Abstract. Autofocus (AF) on smartphones is the process of determining how to move a camera’s lens such that certain scene content is in
focus. The underlying algorithms used by AF systems, such as contrast
detection and phase differencing, are well established. However, determining a high-level objective regarding how to best focus a particular
scene is less clear. This is evident in part by the fact that different smartphone cameras employ different AF criteria; for example, some attempt
to keep items in the center in focus, others give priority to faces while
others maximize the sharpness of the entire scene. The fact that different objectives exist raises the research question of whether there is a
preferred objective. This becomes more interesting when AF is applied to
videos of dynamic scenes. The work in this paper aims to revisit AF for
smartphones within the context of temporal image data.
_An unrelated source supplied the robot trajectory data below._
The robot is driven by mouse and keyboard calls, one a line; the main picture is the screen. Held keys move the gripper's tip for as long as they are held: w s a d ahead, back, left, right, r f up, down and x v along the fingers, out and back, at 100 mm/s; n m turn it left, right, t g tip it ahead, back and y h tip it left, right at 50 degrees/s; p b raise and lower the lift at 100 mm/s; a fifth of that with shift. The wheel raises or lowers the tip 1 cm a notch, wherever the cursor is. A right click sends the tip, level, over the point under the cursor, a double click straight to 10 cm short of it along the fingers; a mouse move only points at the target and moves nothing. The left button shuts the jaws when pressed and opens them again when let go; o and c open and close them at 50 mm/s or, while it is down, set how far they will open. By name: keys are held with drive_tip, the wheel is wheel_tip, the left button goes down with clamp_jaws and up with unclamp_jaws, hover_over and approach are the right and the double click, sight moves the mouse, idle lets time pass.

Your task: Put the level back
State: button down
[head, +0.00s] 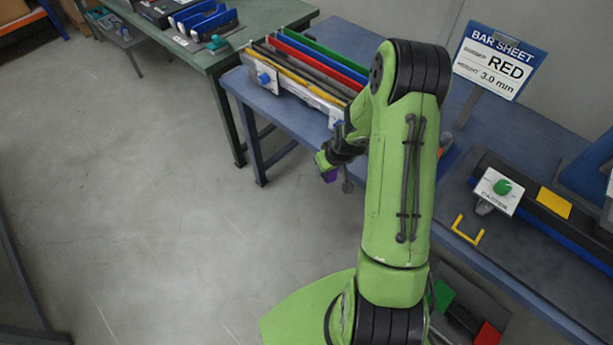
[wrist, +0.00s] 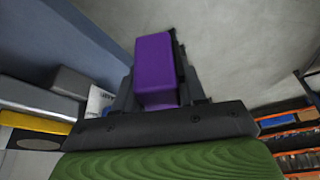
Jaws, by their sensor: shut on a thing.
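My gripper (wrist: 157,75) is shut on a purple block (wrist: 155,68), which is probably the level; no markings on it can be read. In the wrist view the block stands out between the dark fingers. In the head view my gripper (head: 328,160) is in front of the blue bench's front edge, partly behind my green arm. Only a small bit of the purple block (head: 330,176) shows there, over the floor. A yellow U-shaped bracket or marking (head: 467,230) is at the front edge of the blue bench, right of my arm; nothing shows inside it.
The blue bench (head: 530,140) carries a rack of coloured bars (head: 325,62), a sign reading RED 3.0 mm (head: 497,62), and a caster card (head: 497,191) by a dark rail. A green bench (head: 262,20) stands at the back left. The grey floor (head: 170,190) at left is clear.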

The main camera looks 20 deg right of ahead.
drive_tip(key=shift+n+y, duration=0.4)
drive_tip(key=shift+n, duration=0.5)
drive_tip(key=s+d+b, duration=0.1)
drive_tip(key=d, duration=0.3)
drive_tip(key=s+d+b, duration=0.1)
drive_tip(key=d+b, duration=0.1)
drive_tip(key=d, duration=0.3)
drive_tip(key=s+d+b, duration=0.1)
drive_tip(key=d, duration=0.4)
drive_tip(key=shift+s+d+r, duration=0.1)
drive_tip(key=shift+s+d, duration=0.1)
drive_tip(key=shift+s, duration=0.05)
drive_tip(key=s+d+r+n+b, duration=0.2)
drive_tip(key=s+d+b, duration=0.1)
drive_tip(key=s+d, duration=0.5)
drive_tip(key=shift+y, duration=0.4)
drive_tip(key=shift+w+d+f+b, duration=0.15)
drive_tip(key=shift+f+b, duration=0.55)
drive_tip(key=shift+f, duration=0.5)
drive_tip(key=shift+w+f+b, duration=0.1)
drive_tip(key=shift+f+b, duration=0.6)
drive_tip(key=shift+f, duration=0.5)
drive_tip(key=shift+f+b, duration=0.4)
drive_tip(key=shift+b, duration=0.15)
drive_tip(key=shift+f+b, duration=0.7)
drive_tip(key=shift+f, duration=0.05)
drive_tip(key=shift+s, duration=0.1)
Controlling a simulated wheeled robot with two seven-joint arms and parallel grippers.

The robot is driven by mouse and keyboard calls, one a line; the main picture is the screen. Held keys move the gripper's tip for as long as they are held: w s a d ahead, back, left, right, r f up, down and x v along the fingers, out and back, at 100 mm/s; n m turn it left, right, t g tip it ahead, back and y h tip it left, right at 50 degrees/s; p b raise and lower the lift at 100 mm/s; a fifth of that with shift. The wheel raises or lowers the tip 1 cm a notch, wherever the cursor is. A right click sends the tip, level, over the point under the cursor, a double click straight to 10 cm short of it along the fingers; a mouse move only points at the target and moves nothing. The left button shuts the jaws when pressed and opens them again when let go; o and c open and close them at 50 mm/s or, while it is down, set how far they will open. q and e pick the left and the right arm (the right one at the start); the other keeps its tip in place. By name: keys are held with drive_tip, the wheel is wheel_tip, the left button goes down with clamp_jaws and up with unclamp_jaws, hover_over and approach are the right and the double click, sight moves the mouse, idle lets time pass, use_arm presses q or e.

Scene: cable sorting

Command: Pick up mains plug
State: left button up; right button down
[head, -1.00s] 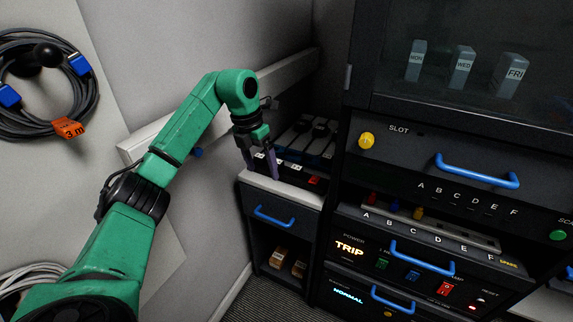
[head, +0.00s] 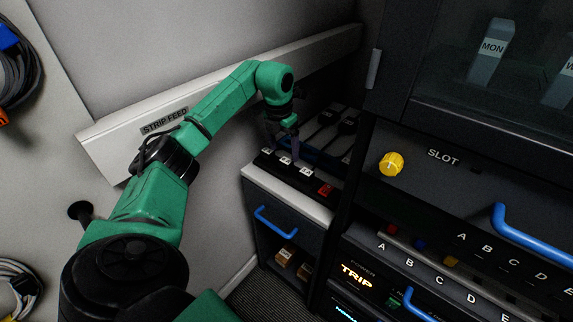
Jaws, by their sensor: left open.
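A dark power strip (head: 275,163) with numbered white labels and a red switch (head: 325,190) lies on top of the low cabinet in the corner. Dark plug-like shapes (head: 327,117) sit behind it in shadow; I cannot tell which is the mains plug. My left gripper (head: 284,142) is open, pointing down over the strip's back edge, just left of these shapes. Its fingers partly hide what is between them, and I see nothing held. My right gripper is not in view.
The low cabinet (head: 318,208) has a blue handle and an open bay with small boxes. A wall rail (head: 108,150) marked STRIP FEED runs behind my arm. The tall dark rack (head: 400,200) closes off the right side. Coiled cables (head: 22,75) hang at left.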

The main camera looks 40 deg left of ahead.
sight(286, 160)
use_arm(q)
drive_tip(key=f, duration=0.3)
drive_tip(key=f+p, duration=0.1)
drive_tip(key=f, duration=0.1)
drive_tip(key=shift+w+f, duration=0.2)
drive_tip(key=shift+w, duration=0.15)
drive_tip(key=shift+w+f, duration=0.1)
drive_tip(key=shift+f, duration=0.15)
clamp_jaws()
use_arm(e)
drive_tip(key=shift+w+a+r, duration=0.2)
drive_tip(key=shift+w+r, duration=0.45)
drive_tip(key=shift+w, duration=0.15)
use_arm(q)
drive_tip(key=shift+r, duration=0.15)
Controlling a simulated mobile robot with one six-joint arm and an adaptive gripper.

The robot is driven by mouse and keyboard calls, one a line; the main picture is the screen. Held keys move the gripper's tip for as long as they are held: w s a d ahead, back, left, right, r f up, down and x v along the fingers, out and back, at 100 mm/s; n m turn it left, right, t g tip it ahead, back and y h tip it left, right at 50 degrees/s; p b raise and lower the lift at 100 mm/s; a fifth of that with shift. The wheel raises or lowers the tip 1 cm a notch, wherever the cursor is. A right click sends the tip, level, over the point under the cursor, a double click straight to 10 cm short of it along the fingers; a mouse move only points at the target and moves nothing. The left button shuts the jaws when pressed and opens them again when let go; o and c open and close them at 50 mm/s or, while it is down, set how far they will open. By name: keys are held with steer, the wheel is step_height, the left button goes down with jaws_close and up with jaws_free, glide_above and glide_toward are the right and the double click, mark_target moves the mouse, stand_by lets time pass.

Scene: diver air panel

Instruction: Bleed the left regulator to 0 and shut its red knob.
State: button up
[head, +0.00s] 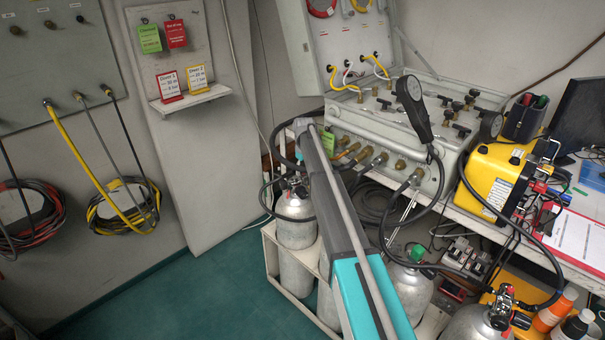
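My grey and teal arm crosses the middle of the head view and covers part of the cylinder rack and the panel front. My gripper cannot be made out; it appears hidden by the arm. The left grey cylinder (295,232) stands upright in the rack. Its dark regulator (293,186) is on top, just left of the arm, with black hoses around it. Its red knob cannot be made out clearly, and its gauge reading cannot be read. Another regulator (500,310) with red parts sits on the cylinder at the lower right.
The open air panel case (408,120) stands on a bench, with black valves, hoses and a raised black gauge (413,100). A yellow box (497,178) stands right of it. A green-topped cylinder (412,290) stands right of my arm. The floor at left is clear.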

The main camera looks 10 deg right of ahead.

As part of this
effort, we describe the capture of a new 4D dataset that provides access
to a full focal stack at each time point in a temporal sequence. Based on
this dataset, we have developed a platform and associated application
programming interface (API) that mimic real AF systems, restricting
lens motion within the constraints of a dynamic environment and frame
capture. Using our platform we evaluated several high-level focusing objectives and found interesting insight into what users prefer. We believe
our new temporal focal stack dataset, AF platform, and initial user-study
findings will be useful in advancing AF research.